Task objective:
Copy out all the lines exactly. Omit pictures.

Given data:
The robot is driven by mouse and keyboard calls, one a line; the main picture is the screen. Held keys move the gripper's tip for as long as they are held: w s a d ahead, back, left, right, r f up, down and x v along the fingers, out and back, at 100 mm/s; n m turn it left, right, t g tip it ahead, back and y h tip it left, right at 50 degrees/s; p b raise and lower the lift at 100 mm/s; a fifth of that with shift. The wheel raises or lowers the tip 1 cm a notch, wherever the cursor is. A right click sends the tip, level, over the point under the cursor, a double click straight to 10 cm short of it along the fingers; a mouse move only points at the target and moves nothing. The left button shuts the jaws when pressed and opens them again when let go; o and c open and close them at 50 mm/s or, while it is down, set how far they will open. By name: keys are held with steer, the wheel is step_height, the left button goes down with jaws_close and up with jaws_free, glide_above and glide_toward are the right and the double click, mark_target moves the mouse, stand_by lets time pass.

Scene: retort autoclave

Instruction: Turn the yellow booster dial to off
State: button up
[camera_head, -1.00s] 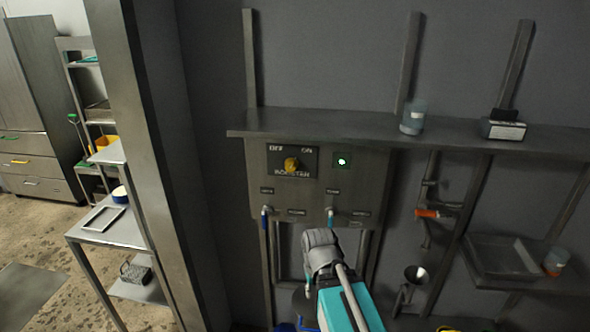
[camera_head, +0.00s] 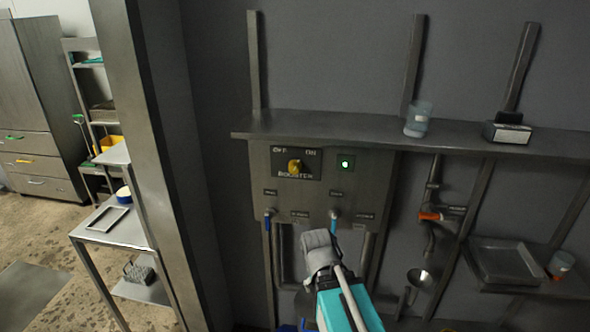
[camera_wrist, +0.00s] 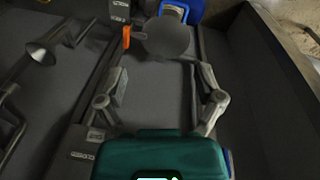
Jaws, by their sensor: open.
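The yellow booster dial (camera_head: 295,167) sits on a dark plate marked OFF at upper left, ON at upper right and BOOSTER below. The plate is on the grey wall panel (camera_head: 262,178). Which way the dial points is too small to tell. My arm, grey and teal, rises in front of the panel's lower edge, below and right of the dial. My gripper (camera_wrist: 162,90) shows in the wrist view, its two fingers spread wide with nothing held between them. The dial does not show in that view.
A green lamp (camera_head: 345,163) is lit right of the dial. Blue-handled valves (camera_head: 268,214) hang under the panel. A shelf (camera_head: 460,137) juts above it, carrying a jar (camera_head: 418,119) and a small box (camera_head: 507,129). A pillar (camera_head: 150,150) stands to the left.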

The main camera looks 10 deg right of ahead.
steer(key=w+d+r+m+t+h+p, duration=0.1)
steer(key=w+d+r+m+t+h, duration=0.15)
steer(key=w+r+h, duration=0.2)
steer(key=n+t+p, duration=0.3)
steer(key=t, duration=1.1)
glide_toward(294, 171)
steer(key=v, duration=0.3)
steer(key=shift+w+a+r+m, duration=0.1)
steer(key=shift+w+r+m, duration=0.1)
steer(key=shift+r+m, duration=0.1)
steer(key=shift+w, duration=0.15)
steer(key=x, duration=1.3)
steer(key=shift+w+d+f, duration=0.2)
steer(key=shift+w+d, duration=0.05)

Result below:
The robot is driven by mouse and keyboard calls, one a line; the main picture is the screen. Held keys move the gripper's tip for as long as they are held: w s a d ahead, back, left, right, r f up, down and x v along the fingers, out and back, at 100 mm/s; n m turn it left, right, t g tip it ahead, back and y h tip it left, right at 50 degrees/s; p b raise and lower the lift at 100 mm/s; a fifth of that with shift. The wheel raises or lowers the tip 1 cm a notch, wherever the cursor is. A right click sends the tip, level, over the point under the cursor, a double click straight to 10 cm short of it along the fingers; a mouse move only points at the target and moves nothing. The left button shuts the jaws when pressed and opens them again when let go; o and c open and close them at 50 mm/s or, while it is down, set how far they will open. By name: keys are held with steer, the wheel is step_height, the left button goes down with jaws_close and up with jaws_free, glide_above and glide_toward are the right and the double click, mark_target moves the mouse, stand_by lets time pass.

Scene: retort autoclave

Instruction: Turn the yellow booster dial to off
State: button up
[camera_head, -1.00s] 
[camera_head, +0.00s] 
[camera_wrist, +0.00s] 
Jaws, by their sensor: open.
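The yellow booster dial (camera_head: 295,167) sits on a dark plate marked OFF at upper left, ON at upper right and BOOSTER below. The plate is on the grey wall panel (camera_head: 262,178). Which way the dial points is too small to tell. My arm, grey and teal, rises in front of the panel's lower edge, below and right of the dial. My gripper (camera_wrist: 162,90) shows in the wrist view, its two fingers spread wide with nothing held between them. The dial does not show in that view.
A green lamp (camera_head: 345,163) is lit right of the dial. Blue-handled valves (camera_head: 268,214) hang under the panel. A shelf (camera_head: 460,137) juts above it, carrying a jar (camera_head: 418,119) and a small box (camera_head: 507,129). A pillar (camera_head: 150,150) stands to the left.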

The main camera looks 10 deg right of ahead.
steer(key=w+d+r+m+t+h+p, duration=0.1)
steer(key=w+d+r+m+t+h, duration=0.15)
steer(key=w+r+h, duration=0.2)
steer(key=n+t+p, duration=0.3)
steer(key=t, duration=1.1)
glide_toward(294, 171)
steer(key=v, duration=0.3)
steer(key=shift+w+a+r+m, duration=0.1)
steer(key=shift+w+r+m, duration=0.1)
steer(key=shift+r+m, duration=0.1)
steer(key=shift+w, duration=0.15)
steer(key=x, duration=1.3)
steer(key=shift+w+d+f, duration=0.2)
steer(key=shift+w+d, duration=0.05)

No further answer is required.